Do unto others as you would have them do unto you.
There are plenty of controversial teachings in Christianity, but the Golden Rule generally isn’t one of them. Whether Christian or not, the vast majority of people would accept it as a good rule of thumb when deciding how to live among others. It’s ironic, then, that we in the West are deliberately failing to pursue the Golden Rule’s most fundamental expression: having children.
Unless you’re called to celibacy, refusing to have a family is the Platonic ideal of selfishness. And I say that as one of those very same selfish people–I deliberately avoided having children for most of my adult life. I know it didn’t feel selfish at the time, and I’m intimately familiar with how compelling the rationalizations and excuses can be because I used them myself. Nevertheless, here’s the reality about that refusal from someone now standing on the other side of parenthood:
Consider, for a moment, all the unattractive aspects of raising kids–all the reasons you think kids are icky and which inspire you to come up with your more pious rationalizations for not wanting a family in the first place. They’re loud, noisy, and needy. They’re always dribbling from one end or the other. They’ll interrupt your life goals. You won’t have nearly as much time for your career, your causes, your hobbies, and your amusements. You’ll have less disposable income, go on fewer ideal vacations, and generally be much less free to do as thou wilt. Take all those reasons, and add whatever you want to the list (apart from circumstances like severe family trauma resulting in psychological damage, the specifics don’t really matter in the end.)
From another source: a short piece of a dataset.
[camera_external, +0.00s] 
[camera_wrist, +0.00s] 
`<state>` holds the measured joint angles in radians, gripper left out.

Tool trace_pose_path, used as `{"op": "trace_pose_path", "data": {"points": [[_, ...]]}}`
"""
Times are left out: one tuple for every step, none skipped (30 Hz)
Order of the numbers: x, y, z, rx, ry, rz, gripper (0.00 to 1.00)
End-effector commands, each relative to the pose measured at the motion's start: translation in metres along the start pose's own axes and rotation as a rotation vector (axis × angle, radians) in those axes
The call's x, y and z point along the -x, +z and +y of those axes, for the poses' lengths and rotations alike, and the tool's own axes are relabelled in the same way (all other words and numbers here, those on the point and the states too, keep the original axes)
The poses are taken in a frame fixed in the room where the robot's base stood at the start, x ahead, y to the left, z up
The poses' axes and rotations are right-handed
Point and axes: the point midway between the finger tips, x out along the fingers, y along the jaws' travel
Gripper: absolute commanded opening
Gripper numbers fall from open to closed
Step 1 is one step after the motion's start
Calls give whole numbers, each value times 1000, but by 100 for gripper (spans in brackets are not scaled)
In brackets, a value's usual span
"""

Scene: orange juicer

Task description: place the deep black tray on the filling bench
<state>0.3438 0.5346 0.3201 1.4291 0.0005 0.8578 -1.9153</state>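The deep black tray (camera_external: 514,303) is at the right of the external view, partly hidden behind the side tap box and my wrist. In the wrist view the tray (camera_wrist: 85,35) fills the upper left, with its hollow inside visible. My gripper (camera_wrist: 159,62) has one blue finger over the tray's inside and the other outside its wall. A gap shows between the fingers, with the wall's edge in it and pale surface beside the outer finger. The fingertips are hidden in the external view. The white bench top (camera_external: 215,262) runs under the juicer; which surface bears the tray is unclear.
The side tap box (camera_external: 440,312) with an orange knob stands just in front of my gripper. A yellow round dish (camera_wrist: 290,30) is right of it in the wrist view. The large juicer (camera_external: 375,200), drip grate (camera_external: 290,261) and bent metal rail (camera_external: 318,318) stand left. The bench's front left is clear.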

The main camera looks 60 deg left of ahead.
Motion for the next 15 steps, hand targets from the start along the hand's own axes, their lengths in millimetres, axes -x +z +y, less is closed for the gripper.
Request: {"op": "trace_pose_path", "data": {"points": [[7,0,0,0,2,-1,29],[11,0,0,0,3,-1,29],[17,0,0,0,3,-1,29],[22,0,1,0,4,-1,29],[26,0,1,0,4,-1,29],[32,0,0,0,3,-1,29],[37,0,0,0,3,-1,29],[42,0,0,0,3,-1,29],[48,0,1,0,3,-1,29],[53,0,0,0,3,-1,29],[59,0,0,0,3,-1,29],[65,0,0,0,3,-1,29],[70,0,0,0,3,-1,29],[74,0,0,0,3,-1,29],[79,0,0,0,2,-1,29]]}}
Now consider that your parents went through pretty much that entire list for you–for the life that you so cherish that you don’t want to give up any of it to share with a family of your own. Now consider that their parents made those same sacrifices, as did their parents before them, all the way back to that day when God first said “Let us make man in our own image” and instructed his new creatures to be fruitful and multiply. Think of all the selfless love that embraced every challenge on your list so that you could be here, reading this blog post.
What, then, does it mean to do unto others as you would have done unto you–as was done unto you? The answer is quite clear–along with what that answer says about those of us who have refused to do so. We may talk a good game about generosity, but if we refuse to be generous even to our own flesh and blood, then we haven’t even cleared level one.
To be sure, this judgment is not made against those like the Apostle Paul whom God calls to celibacy. To them, God has provided other ways to sacrificially love. However, this gift has always been the exception rather than the rule. And it couldn’t possibly be clearer that the gift of celibacy is not the cause of the falling birth & marriage rates in the West. After all, the growing masses of people who refuse family are not being celibate. They’re fornicating. They’re jerking off to porn every night. They’re constantly falling to temptation–the precise situation for which Paul actually commands marriage rather than celibacy.
In the face of the way we were loved by those who came before us, our long list of reasons comes to naught. Whether we admit it or not, the choice we face is this: Do we take the millennia of love that were poured out on us and consume every last drop until it’s gone? Or do we pay it forward by continuing to pass that love along to future generations?
Only one of those choices conforms to the Golden Rule. Choose wisely.